Blenheim Palace is one of England’s largest and most important stately homes, built between 1705 and 1724 and now home to the 11th Duke of Marlborough. Our day at Blenheim Palace will include a tour of the public rooms, one of which was the birthplace of Sir Winston Churchill, whose uncle was the 8th duke. You’ll then be able to visit several museums located on the site, as well as the extensive gardens, including a beautiful rose garden and an arboretum. Lunch today is on-your-own, and there are several options on the palace grounds.
We’ll return to Chipping Campden later in the afternoon. If Giffords Circus is performing nearby, we’ll enjoy a simple dinner and then this unique circus, a Cotswolds tradition. (No wild animals are involved.) If the circus isn’t an option, we’ll enjoy a special dinner in another village, perhaps in Stow-in-the-Wold.
Day Seven (Friday)
We’ll begin our last day in the beautiful and historic town of Broadway.
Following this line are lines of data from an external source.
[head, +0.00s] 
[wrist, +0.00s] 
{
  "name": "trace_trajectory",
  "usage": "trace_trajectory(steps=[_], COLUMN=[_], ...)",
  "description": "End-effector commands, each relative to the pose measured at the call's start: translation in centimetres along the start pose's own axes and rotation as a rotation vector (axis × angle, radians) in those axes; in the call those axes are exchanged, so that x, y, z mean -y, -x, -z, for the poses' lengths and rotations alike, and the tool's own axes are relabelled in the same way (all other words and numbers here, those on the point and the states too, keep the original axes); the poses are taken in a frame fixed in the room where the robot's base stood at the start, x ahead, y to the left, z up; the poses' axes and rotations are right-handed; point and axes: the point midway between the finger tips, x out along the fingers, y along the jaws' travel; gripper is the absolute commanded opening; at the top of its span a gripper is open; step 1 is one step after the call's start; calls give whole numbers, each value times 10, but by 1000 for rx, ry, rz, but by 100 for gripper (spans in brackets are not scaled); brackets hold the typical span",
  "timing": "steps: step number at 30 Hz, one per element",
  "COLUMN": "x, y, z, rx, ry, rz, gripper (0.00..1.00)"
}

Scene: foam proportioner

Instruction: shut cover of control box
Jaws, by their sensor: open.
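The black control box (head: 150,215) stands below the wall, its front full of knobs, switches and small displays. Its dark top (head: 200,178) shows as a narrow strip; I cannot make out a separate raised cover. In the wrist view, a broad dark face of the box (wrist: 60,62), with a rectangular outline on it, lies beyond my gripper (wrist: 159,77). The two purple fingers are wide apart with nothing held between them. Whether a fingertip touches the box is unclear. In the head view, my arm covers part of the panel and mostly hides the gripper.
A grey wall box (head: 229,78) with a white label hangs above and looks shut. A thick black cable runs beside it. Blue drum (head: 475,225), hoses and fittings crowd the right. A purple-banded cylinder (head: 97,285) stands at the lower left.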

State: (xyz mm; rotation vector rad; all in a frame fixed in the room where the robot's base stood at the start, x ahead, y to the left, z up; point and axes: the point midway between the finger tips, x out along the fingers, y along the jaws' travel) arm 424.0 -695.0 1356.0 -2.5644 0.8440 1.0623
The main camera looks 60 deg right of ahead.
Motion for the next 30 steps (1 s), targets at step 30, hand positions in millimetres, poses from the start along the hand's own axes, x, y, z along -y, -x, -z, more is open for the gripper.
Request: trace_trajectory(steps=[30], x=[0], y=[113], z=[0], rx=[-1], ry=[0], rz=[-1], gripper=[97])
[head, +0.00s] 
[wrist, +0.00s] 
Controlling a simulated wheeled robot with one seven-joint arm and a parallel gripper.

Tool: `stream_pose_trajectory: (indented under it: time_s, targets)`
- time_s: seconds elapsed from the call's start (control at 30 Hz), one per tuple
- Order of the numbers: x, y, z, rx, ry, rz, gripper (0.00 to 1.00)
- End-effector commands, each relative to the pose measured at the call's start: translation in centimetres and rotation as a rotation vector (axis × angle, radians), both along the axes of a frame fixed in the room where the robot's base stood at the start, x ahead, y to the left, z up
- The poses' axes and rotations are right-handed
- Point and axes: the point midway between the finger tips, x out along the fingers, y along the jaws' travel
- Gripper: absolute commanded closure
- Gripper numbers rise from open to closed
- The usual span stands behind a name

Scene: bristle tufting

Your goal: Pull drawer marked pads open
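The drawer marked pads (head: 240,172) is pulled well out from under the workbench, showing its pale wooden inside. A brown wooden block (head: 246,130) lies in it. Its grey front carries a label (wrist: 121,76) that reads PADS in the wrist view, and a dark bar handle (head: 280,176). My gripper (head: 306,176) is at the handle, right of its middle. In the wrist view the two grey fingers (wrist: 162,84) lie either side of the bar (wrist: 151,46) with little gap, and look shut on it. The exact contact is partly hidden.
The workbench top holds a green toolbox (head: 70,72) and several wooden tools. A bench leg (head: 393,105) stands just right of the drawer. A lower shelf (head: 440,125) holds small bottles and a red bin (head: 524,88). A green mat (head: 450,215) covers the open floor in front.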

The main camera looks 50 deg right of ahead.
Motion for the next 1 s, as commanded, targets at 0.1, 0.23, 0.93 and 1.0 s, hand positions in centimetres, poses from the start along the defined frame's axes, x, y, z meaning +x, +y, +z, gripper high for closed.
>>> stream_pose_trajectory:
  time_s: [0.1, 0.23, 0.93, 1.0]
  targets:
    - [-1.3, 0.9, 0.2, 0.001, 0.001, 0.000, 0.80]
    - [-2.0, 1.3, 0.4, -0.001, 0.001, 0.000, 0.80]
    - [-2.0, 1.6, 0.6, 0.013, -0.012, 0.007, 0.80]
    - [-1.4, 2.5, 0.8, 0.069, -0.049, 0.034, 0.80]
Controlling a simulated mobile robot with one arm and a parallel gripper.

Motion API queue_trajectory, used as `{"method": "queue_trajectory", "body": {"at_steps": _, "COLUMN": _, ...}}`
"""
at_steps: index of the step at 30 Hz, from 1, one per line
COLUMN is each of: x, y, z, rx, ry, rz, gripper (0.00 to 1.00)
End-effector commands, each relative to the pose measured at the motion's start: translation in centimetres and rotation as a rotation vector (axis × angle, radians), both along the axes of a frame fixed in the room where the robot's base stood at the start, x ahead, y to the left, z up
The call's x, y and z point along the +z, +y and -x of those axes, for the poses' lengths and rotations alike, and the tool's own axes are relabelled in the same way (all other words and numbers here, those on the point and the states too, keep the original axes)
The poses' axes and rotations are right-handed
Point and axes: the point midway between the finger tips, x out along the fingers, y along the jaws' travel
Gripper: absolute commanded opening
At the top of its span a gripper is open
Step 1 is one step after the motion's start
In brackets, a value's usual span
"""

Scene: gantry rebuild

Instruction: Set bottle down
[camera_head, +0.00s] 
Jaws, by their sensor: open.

Its wide High Street is lined with chestnut trees with a mix of period houses and cottages made of the honey-colored Cotswolds stone, many of which now house shops and galleries.
Lunch today is a relaxed picnic at a small park between Broadway and Chipping Campden.
After lunch, we’ll visit Broadway Tower, the second highest point in the area. From the top of the tower we’ll enjoy expansive views across the countryside. There’s an option for a four-mile walk on the Cotswold Way back to Chipping Campden. Since we’re starting at a high point, this walk is level or downhill. You can also return to the village by van, perhaps to visit the Arts and Crafts museum or finish your shopping.
One last round of drinks at the pub… then our farewell dinner at our hotel. This will be another wonderful meal served by long-time staff members who will now be your friends.
Day Eight (Saturday)
We’ll have our last breakfast together and then make the short drive back to the station in Moreton-in-Marsh. We know you’ll take with you memories of a wonderful week!